Frequently asked questions
Can I use Texas DPA on a VA loan above the conforming limit?
Texas DPA programs cap by loan amount and county purchase-price limit, not by the conforming limit. Above the program cap you can still use a VA loan with full entitlement, just without the DPA layer. Run the math both ways with Mike.
Does using DPA hurt my VA entitlement?
No. The DPA is a separate second lien from a state agency. Your VA first mortgage uses entitlement; the DPA does not. You preserve full future-purchase entitlement.
What if I PCS in two years — do I owe the grant back?
It depends on how you took the assistance. TSAHC and TDHCA let you choose a grant (never repaid) or a deferred, forgivable second lien that is only repaid if you sell or refinance within three years. Read the option you select carefully before closing. PCS orders sometimes qualify for relief, sometimes do not.

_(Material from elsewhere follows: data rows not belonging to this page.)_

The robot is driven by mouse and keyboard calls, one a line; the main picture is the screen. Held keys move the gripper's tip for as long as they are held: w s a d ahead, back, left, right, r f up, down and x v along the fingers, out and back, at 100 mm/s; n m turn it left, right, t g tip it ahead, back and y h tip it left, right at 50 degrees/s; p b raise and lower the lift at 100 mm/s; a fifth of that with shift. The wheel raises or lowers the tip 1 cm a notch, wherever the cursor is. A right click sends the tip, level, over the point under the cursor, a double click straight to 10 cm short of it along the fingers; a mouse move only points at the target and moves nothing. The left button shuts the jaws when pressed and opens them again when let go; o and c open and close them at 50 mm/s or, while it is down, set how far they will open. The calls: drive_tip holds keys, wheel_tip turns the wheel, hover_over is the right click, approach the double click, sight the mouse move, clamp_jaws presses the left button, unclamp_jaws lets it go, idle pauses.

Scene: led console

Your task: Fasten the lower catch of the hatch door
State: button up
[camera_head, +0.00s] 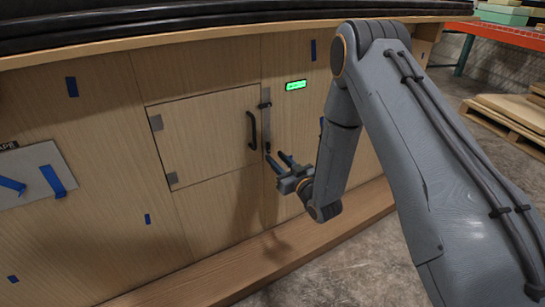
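The hatch door (208,136) is a square wooden panel in the console front, lying about flush with it. It has grey hinges on its left edge and a black bar handle (252,130) near its right edge. A dark upper catch (264,105) sits on the right edge, by a grey upright strip. A small dark lower catch (267,149) shows at the strip's lower end; its exact position is too small to tell. My gripper (274,156) is just below and right of the lower catch, fingers apart and empty, pointing up-left. Contact cannot be told.
A lit green display (296,85) is on the panel right of the hatch. A wooden ledge (215,279) runs along the console's foot. Blue tape pieces dot the front. Pallets (508,118) stand on the floor at right.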

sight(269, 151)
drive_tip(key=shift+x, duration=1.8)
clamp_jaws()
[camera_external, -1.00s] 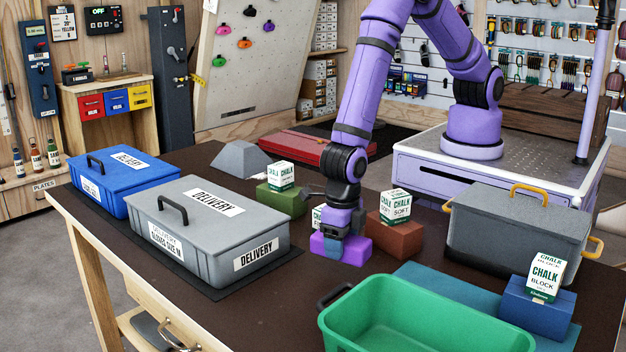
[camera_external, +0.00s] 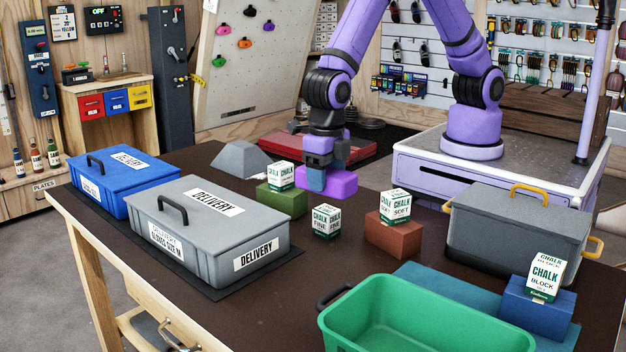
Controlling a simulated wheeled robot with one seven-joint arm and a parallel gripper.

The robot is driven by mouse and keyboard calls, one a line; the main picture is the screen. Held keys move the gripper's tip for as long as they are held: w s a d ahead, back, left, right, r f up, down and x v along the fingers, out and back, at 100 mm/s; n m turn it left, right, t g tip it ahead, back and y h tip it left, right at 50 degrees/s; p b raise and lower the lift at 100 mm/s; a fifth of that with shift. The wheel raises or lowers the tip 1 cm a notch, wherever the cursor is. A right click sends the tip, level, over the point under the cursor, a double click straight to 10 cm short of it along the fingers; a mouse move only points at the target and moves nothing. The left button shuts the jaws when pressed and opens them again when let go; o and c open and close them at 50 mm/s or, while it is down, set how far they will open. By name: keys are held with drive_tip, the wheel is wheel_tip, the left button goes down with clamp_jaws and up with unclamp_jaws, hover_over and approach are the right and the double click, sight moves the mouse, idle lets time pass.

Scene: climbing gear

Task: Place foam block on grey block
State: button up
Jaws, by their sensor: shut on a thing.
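The purple foam block (camera_external: 341,183) is held in the air by my gripper (camera_external: 319,178), which is shut on it. One blue-grey finger covers the block's left part. The grey block (camera_external: 241,159) rests on the dark table at the back, to the left of my gripper. It has sloping sides and a flat, bare top. The foam block is apart from it, with the green block and its chalk box partly between them in the picture.
A chalk box (camera_external: 327,221) stands on the table below my gripper. A green block (camera_external: 282,202) and a brown block (camera_external: 394,236) each carry a chalk box. A red case (camera_external: 335,148) lies behind. Grey (camera_external: 215,255) and blue (camera_external: 103,205) delivery boxes stand left.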

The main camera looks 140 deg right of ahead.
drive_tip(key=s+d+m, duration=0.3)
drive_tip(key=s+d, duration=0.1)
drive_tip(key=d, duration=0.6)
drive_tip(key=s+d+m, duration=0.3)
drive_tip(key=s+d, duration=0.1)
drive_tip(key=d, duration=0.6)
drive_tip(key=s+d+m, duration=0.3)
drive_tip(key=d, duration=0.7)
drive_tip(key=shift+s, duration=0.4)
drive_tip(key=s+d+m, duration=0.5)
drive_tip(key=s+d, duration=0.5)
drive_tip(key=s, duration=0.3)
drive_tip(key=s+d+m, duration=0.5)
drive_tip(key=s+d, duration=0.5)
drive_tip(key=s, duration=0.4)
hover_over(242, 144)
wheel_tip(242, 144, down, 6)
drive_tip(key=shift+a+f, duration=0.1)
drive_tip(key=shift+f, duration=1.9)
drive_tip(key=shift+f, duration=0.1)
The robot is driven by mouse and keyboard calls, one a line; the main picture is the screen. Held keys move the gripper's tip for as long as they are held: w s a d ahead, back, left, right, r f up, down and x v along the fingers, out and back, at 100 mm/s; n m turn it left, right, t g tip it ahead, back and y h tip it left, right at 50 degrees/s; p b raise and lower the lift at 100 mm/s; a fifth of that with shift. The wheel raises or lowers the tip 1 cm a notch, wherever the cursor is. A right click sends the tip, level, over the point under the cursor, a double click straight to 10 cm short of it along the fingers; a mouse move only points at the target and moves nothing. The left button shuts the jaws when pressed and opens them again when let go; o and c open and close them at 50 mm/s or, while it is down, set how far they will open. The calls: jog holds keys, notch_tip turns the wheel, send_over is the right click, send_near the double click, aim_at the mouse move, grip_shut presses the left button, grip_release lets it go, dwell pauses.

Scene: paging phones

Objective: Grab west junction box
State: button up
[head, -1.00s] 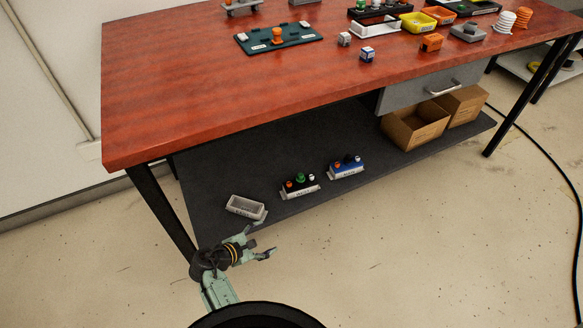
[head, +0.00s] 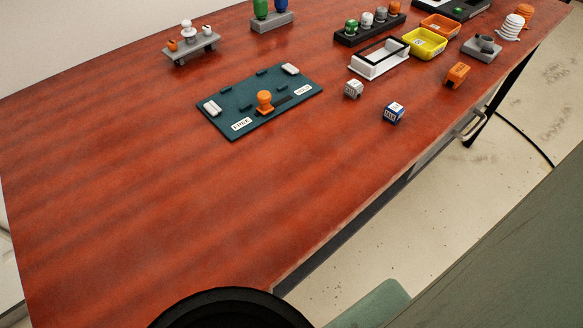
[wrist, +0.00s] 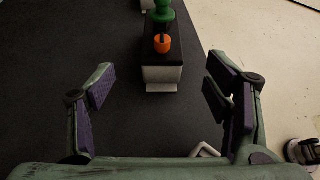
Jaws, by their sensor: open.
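I cannot read any label that names the west junction box. In the wrist view a black-topped box with a pale front (wrist: 162,75) sits on the dark shelf (wrist: 60,60). It carries an orange knob (wrist: 162,43) and a green knob (wrist: 163,12). My gripper (wrist: 160,92) is open and empty, its fingers spread to either side in front of this box, apart from it. On the tabletop in the head view stand a small grey-white cube (head: 353,89) and a blue and white cube (head: 394,112). My gripper's fingers are not in the head view.
The red tabletop (head: 130,190) is clear at front left. A teal plate (head: 225,120) with an orange knob lies on it. A white tray (head: 372,70), yellow bin (head: 424,43) and orange bin (head: 440,24) stand farther back. Pale floor (wrist: 250,35) lies right of the shelf.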

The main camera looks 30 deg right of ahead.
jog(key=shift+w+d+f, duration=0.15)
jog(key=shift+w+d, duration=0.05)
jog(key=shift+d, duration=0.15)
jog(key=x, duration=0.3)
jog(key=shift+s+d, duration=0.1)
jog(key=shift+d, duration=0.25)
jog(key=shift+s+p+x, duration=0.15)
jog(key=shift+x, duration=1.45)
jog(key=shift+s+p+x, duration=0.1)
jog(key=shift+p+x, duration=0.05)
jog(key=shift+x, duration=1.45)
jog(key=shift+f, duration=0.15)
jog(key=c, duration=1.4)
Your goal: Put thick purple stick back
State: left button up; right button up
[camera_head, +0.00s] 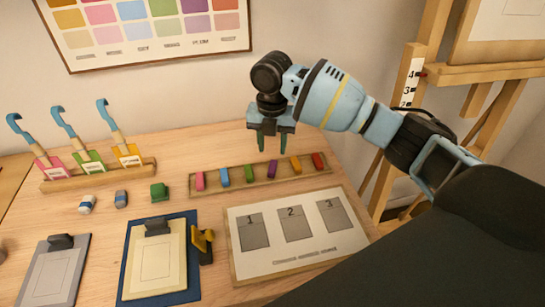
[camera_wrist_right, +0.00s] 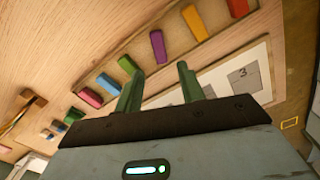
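A thick purple stick (camera_head: 272,168) stands in the wooden rack (camera_head: 235,186) between a green stick and an orange stick. The purple stick also shows in the wrist view (camera_wrist_right: 158,47), beyond the gap between my fingers. My right gripper (camera_head: 267,147) is above and behind the rack, close to the green and purple sticks in the picture. Its two green fingers are apart, with nothing between them in the wrist view (camera_wrist_right: 160,76). My left gripper is not in view.
The rack also holds pink, blue, green, orange and red sticks. A board numbered 1 to 3 (camera_head: 240,274) lies in front of it. Small blocks (camera_head: 159,192), a brush rack (camera_head: 100,175) and clipboards (camera_head: 185,219) are to the left. An easel (camera_head: 480,75) stands at right.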

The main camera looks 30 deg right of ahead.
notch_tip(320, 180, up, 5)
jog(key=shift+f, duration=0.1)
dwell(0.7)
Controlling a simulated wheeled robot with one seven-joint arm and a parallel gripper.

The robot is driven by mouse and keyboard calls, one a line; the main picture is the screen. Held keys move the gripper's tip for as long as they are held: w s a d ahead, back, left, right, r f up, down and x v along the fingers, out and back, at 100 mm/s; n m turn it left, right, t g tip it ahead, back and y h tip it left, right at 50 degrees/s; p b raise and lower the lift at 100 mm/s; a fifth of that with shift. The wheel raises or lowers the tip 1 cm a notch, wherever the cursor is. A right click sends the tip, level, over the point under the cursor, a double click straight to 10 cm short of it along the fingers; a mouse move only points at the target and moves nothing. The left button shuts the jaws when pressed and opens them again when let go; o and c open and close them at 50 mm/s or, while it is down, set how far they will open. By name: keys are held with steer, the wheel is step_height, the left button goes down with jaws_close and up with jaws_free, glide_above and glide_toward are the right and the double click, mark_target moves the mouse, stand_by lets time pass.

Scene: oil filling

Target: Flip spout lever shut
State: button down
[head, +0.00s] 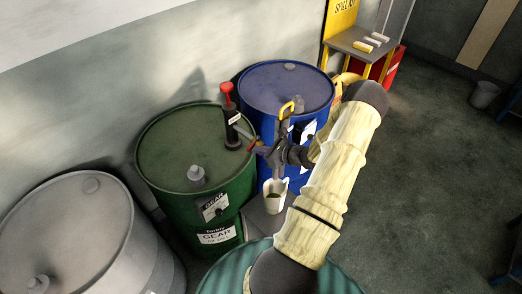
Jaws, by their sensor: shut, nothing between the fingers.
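My gripper (267,152) is shut and empty. It is in front of the gap between the green drum (165,148) and the blue drum (262,88). A hand pump (231,120) with a red handle stands upright on the green drum. Small red parts show beside my fingertips, near the pump's spout; I cannot tell whether they touch. The spout lever is too small and partly hidden to read its position. A pale jug (276,190) stands just below my gripper and holds something dark. A yellow handle (287,108) shows in front of the blue drum.
A grey drum (75,225) stands at the lower left. The drums line the wall. A grey shelf stand (355,43) with a yellow spill kit sign and a red box (395,65) is at the back. A bin (484,95) is at the right. The floor (430,180) at right is clear.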

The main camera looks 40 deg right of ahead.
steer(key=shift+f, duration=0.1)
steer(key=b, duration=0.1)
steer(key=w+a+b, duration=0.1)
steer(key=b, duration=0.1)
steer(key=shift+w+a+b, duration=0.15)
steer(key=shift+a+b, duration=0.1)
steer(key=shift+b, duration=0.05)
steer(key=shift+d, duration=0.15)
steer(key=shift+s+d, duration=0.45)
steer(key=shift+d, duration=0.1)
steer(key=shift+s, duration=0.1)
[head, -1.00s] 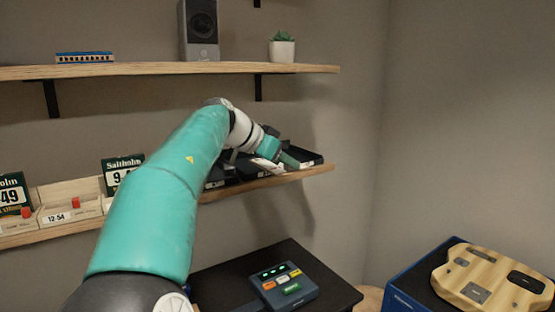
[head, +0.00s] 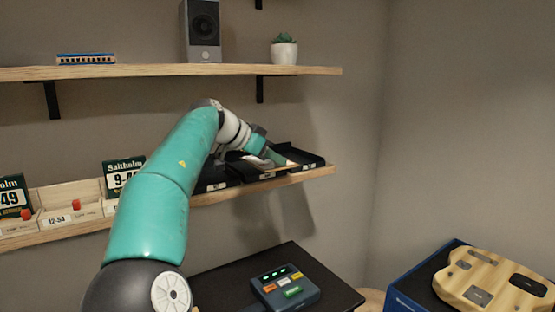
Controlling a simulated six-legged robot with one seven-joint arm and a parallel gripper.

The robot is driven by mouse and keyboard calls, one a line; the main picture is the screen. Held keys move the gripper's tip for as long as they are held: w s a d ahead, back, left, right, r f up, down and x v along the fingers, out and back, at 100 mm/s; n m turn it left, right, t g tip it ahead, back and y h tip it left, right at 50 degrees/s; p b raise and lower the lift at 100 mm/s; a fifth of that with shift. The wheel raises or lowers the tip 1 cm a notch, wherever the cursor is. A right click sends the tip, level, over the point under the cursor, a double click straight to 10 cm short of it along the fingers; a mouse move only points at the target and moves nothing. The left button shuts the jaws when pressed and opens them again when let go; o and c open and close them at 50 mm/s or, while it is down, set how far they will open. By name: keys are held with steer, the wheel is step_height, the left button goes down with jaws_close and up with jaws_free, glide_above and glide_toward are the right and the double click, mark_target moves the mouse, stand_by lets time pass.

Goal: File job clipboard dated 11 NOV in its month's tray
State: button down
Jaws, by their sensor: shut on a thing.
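My gripper (head: 272,158) is at the black trays on the lower shelf, in the head view. It is shut on a thin, pale and green piece, which I take to be the clipboard (head: 285,159); its date cannot be read. The clipboard is tilted over the right-hand black tray (head: 308,167). Whether it touches the tray's floor cannot be told. Another black tray (head: 212,186) stands to the left, partly behind my arm. The trays' small front labels are too small to read.
The lower wooden shelf (head: 318,172) also holds boxes with "Saltholm" string packs (head: 123,172) at left. The upper shelf (head: 160,71) holds a speaker (head: 203,31) and a potted plant (head: 284,50). Below are a dark table with a button device (head: 285,287) and a guitar body (head: 492,282).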

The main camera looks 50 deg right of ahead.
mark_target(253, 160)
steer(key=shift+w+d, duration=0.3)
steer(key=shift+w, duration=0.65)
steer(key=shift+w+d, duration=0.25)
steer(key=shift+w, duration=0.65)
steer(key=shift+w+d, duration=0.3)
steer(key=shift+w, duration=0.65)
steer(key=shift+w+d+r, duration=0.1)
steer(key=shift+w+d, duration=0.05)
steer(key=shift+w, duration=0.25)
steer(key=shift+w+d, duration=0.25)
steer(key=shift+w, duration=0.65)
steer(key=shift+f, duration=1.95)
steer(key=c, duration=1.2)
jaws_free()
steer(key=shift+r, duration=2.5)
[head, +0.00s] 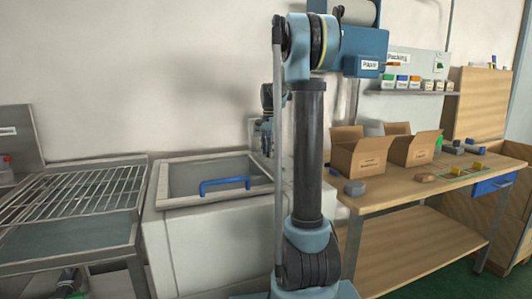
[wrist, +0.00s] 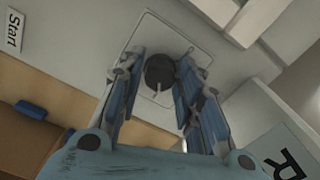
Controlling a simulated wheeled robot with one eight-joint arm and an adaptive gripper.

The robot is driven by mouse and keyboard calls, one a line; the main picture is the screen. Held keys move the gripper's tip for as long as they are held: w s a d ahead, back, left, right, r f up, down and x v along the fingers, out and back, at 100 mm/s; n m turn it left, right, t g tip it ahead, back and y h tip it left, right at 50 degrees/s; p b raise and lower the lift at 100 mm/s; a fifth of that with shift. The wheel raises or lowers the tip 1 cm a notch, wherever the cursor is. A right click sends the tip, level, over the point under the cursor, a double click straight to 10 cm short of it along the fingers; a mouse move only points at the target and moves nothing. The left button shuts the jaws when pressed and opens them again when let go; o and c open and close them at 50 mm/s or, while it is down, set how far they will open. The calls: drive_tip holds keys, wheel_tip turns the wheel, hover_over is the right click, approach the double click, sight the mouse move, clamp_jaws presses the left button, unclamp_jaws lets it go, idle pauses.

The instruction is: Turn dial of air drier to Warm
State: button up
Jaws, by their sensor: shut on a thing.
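In the wrist view, a dark round dial (wrist: 158,72) sits on a pale square plate (wrist: 150,28) on a light panel. A short light pointer on the dial points towards the bottom of the picture, slightly left. My gripper (wrist: 161,66) has one finger on each side of the dial and is shut on it. No Warm marking is readable around the dial. In the head view, my gripper (head: 266,138) is small and partly hidden behind my arm, beside a grey unit at the wall. The dial cannot be made out there.
A white chest with a blue handle (head: 224,185) stands left of my arm, with a wire rack (head: 72,195) further left. A workbench with open cardboard boxes (head: 360,154) is at right.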

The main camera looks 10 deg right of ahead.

Can I refinance later and keep the DPA?
Yes for a VA IRRRL streamline — the second lien gets subordinated. For a cash-out refinance that pulls equity, the lender will usually require you to pay off the second first. Plan accordingly.
Are there any Texas DPA programs that exclude VA loans?
Some local-jurisdiction DPA programs (certain city-specific grants) require an FHA or conventional first lien. The statewide programs — TSAHC Homes for Texas Heroes and TDHCA My First Texas Home — allow VA first liens. Mike maintains a current list of which jurisdictions accept VA layering.